Chez Visuel LSF, un organisme de formation spécialisé, seuls 5 des 12 salariés entendent. La langue de travail de tous est la langue des signes française (LSF). « Ce n’est pas une question de pouvoir mais je tiens à savoir tout de ce qui se passe dans l’entreprise pour garder le contrôle et ne rien perdre. Je rappelle régulièrement cette règle pour qu’aucun des salariés ne se sente isolé », revendique Rachid Mimoun, responsable sourd de cette société qui forme les sourds comme les entendants. L’organisation du travail est bien ficelée : « Mon assistante n’est pas là pour assurer les traductions », précise le patron qui avoue que des césures dans les relations de travail sont parfois nécessaire, notamment au moment de la pause déjeuner car « manger entre sourds est moins fatigant ».

À la crèche des jardins d’Hortense de Bordeaux, un tiers des 30 places est réservé aux enfants sourds. Sur les 15 salariés, deux sont sourds. « Il faut se discipliner dans la communication mais c’est profitable à tout le monde. Cela sous-entend de ne pas hésiter à dire quand on n’a pas compris », explique Dany Billes, la directrice. À la bibliothèque Chaptal de Paris, l’ensemble des salariés entendants a été formé à un premier niveau de maîtrise de la langue des signes et 40 % des 20 salariés sont reconnus handicapés, dont 3 pour surdité, dans cette bibliothèque qui constitue l’un des 5 pôles sourds de la ville de Paris. « Un bibliothécaire sourd peut tout faire sauf répondre au téléphone. C’est une question d’aménagement de l’espace. Nous pouvons demander sans limites un service de traduction mais cela sous-entend une bonne capacité d’anticipation car il faut compter 10 jours pour réserver », témoigne Anne-Laurence Gautier, directrice adjointe de cette bibliothèque. À noter qu’un traducteur ne peut travailler plus de deux heures avec une pause de 15 minutes. Pour Solène Nicolas, rédactrice indépendante de l’Arbre à Com’, le budget traduction est de 2 600 € par an (le plafond de prise en charge) et doit être optimisé. « Il faut sélectionner les réunions les plus importantes et faire en sorte que chacun ne parle pas en même temps. Respecter les tours de parole amène à s’écouter davantage. C’est profitable pour tout le monde », explique celle qui s’occupe de la communication de SurdiFrance.
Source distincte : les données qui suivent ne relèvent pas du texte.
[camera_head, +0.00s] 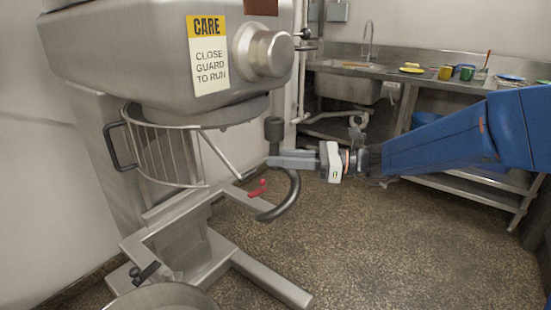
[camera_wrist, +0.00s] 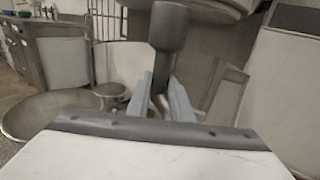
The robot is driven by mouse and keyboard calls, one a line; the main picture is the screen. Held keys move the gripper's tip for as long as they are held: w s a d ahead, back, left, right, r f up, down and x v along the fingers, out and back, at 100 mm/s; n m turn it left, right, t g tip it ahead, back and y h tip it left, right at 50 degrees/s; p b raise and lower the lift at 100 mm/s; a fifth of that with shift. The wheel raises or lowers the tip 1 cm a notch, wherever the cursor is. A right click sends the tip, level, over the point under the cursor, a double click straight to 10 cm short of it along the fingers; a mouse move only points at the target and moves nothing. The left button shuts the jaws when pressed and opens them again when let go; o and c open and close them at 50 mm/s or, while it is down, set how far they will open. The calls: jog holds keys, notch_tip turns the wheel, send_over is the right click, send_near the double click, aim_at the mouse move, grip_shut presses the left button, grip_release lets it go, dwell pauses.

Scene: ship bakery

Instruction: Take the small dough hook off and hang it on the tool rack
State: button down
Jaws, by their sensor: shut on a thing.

Reconnaître le rôle du management

Les organisations du travail s’adaptent, à l’image de la Poste où des circuits uniques sont proposés aux sourds alors qu’ils sont normalement réservés aux plus expérimentés. La Poste informant préalablement les habitants des tournées concernées qu’un postier sourd passera désormais. « Le soutien des managers est essentiel. Il y a ceux qui prennent le temps de récapituler sur un grand tableau toutes les informations importantes de la journée », illustre Marie-Laure Langouët, auteur d’une recherche de licence « chef de projet handicap et emploi », à la Poste. La question du rôle du management apparaît comme un point clef. « C’est du temps masqué pour les managers qui jouent le jeu. Il faut que cela soit reconnu et pris en compte afin de forger des pratiques pérennes », estime Nora Barcham, présidente sourde de la commission handicap du CE national d’Orange, qui emploie 80 sourds et qui propose à tous les salariés de se former à la LSF. Pour Alexandra Poli, directrice du CADIS, « la diversité reste finalement assez étrangère aux normes managériales. Il y a un décalage entre le discours et la réalité ».

Cette plus grande appropriation par le management de la diversité passe par une compréhension des codes sociaux des sourds. Selon Marie-Laure Saurel, consultante en accessibilité, « il faut conjuguer les codes sociaux des sourds avec ceux des entendants, sans oublier ceux de l’entreprise. Les sourds sont plus directs dans la communication ». Cela se retrouve à l’écrit. « Les correspondants entendants n’imaginent pas le considérable effort que cela sous-entend pour un sourd de répondre à un e-mail. C’est un travail de patchwork, d’assemblage de structures produites par les entendants. C’est une illustration de la différence énorme qu’il y a entre le travail prescrit et réel des sourds », explique Sophie Dalle-Nazébi.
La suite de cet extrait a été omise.